__EXERCISE DESCRIPTION__: Check the listing below for lines with the word "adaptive" and say how many there are, with nothing but the number.

***** INFORMATION PROVIDED

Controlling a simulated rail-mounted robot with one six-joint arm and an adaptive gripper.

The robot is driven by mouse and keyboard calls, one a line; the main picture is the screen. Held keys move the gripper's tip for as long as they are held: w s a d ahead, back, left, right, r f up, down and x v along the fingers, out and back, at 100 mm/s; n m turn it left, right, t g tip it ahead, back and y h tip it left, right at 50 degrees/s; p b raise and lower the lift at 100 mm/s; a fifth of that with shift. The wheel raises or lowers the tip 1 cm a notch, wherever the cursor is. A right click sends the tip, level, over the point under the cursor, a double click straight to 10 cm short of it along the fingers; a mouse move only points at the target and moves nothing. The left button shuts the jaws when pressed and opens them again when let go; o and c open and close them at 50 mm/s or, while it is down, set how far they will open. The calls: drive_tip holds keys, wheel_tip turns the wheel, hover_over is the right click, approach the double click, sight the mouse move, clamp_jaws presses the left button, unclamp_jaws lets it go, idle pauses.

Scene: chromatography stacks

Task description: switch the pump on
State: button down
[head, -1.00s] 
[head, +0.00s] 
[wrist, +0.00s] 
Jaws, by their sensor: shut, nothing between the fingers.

**********
***** INFORMATION PROVIDED

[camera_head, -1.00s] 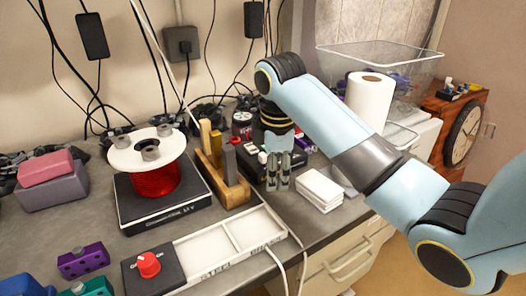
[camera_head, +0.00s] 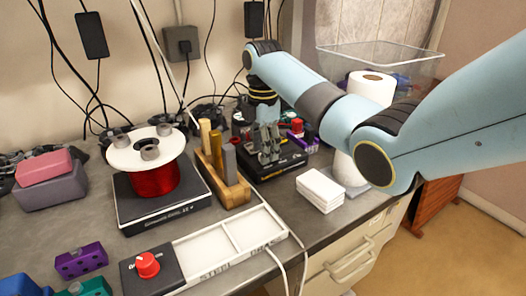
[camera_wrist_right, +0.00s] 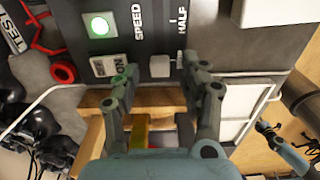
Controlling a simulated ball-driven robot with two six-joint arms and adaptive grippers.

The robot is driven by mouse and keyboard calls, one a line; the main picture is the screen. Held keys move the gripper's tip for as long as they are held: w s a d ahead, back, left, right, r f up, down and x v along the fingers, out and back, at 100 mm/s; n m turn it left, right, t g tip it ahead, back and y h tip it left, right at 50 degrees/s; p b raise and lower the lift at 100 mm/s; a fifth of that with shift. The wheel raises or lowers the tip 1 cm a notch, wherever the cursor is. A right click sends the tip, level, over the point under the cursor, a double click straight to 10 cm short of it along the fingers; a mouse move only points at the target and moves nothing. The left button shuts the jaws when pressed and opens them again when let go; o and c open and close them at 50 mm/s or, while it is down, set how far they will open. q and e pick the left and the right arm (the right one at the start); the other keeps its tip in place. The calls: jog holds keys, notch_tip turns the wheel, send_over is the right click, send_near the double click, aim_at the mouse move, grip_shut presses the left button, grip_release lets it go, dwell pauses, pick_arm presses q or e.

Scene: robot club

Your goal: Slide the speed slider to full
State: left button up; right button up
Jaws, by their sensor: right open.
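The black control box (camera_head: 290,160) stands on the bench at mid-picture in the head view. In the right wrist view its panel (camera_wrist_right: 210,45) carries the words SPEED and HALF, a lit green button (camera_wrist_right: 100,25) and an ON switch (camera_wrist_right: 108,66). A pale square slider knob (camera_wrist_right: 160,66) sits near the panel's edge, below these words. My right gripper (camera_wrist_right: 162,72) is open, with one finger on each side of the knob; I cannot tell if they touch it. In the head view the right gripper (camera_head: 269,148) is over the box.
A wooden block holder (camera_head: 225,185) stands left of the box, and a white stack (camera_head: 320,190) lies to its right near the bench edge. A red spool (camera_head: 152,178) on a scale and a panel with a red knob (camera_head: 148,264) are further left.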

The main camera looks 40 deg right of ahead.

**********
***** INFORMATION PROVIDED

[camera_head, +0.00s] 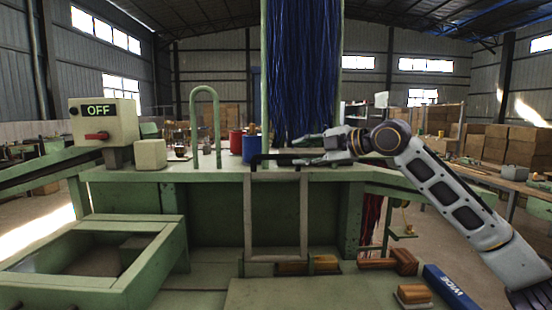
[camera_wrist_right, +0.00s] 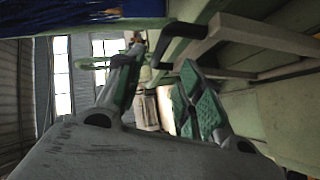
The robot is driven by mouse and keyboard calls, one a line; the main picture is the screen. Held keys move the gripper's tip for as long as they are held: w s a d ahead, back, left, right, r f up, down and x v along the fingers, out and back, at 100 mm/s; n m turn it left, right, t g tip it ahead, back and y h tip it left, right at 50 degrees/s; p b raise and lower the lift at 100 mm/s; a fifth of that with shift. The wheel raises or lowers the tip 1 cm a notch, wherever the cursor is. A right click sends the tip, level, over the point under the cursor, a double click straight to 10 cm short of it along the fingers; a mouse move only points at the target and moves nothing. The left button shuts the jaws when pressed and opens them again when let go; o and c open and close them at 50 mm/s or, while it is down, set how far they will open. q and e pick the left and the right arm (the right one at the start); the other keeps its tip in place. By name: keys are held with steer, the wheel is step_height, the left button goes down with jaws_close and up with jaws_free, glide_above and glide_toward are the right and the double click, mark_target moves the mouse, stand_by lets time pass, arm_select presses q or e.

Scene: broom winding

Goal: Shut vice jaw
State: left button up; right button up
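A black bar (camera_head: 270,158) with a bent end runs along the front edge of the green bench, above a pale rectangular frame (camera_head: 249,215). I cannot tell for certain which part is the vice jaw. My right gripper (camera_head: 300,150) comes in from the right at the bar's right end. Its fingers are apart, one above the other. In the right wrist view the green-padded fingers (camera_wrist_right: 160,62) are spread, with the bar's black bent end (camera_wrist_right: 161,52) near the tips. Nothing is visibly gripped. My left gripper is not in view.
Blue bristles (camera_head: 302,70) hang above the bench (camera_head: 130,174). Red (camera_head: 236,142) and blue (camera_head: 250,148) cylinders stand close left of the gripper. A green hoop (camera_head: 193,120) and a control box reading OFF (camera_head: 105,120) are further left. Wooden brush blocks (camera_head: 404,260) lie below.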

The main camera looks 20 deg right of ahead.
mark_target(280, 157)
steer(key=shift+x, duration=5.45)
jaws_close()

**********

__RESULT FOR THIS EXERCISE__: 2